* [Required work]: Output the material word for word. Leave each picture out.

::::::::

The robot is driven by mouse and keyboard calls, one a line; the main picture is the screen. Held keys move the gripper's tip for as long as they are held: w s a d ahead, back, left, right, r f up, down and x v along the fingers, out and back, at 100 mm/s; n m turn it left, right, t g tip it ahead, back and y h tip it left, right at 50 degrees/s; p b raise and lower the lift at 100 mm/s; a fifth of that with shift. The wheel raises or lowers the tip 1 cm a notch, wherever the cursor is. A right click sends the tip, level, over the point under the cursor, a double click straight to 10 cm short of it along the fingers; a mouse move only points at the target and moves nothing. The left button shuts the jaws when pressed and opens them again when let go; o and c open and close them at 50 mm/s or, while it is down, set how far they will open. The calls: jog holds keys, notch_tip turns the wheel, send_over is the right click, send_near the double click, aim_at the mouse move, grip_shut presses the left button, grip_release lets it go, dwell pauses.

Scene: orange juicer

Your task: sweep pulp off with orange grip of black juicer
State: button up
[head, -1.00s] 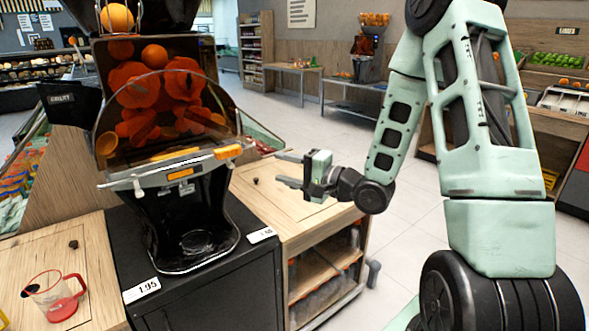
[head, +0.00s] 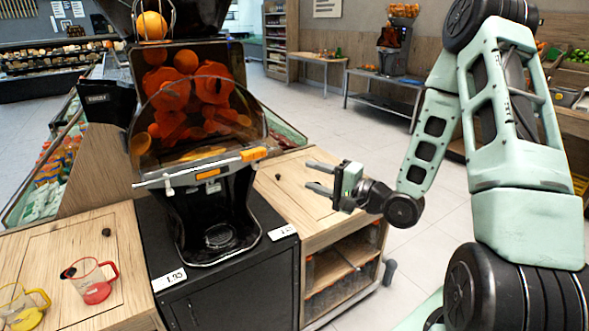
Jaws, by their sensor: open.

::::::::

* [Answer to this exercise]:
The robot is driven by mouse and keyboard calls, one a line; the main picture is the screen. Held keys move the gripper's tip for as long as they are held: w s a d ahead, back, left, right, r f up, down and x v along the fingers, out and back, at 100 mm/s; n m turn it left, right, t g tip it ahead, back and y h tip it left, right at 50 degrees/s; p b raise and lower the lift at 100 mm/s; a fifth of that with shift. The wheel raises or lowers the tip 1 cm a notch, wherever the cursor is. A right click sends the tip, level, over the point under the cursor, a double click straight to 10 cm short of it along the fingers; a mouse move only points at the target and moves nothing. The left button shuts the jaws when pressed and opens them again when let go; o and c open and close them at 50 mm/s or, while it is down, set how far they will open. The calls: jog holds keys, notch_tip turns the wheel, send_over is the right click, send_near the double click, aim_at the mouse move, grip_shut presses the left button, grip_release lets it go, dwell pauses.

Scene: orange juicer

Your task: sweep pulp off with orange grip of black juicer
State: button up
[head, -1.00s] 
[head, +0.00s] 
Jaws, by their sensor: open.

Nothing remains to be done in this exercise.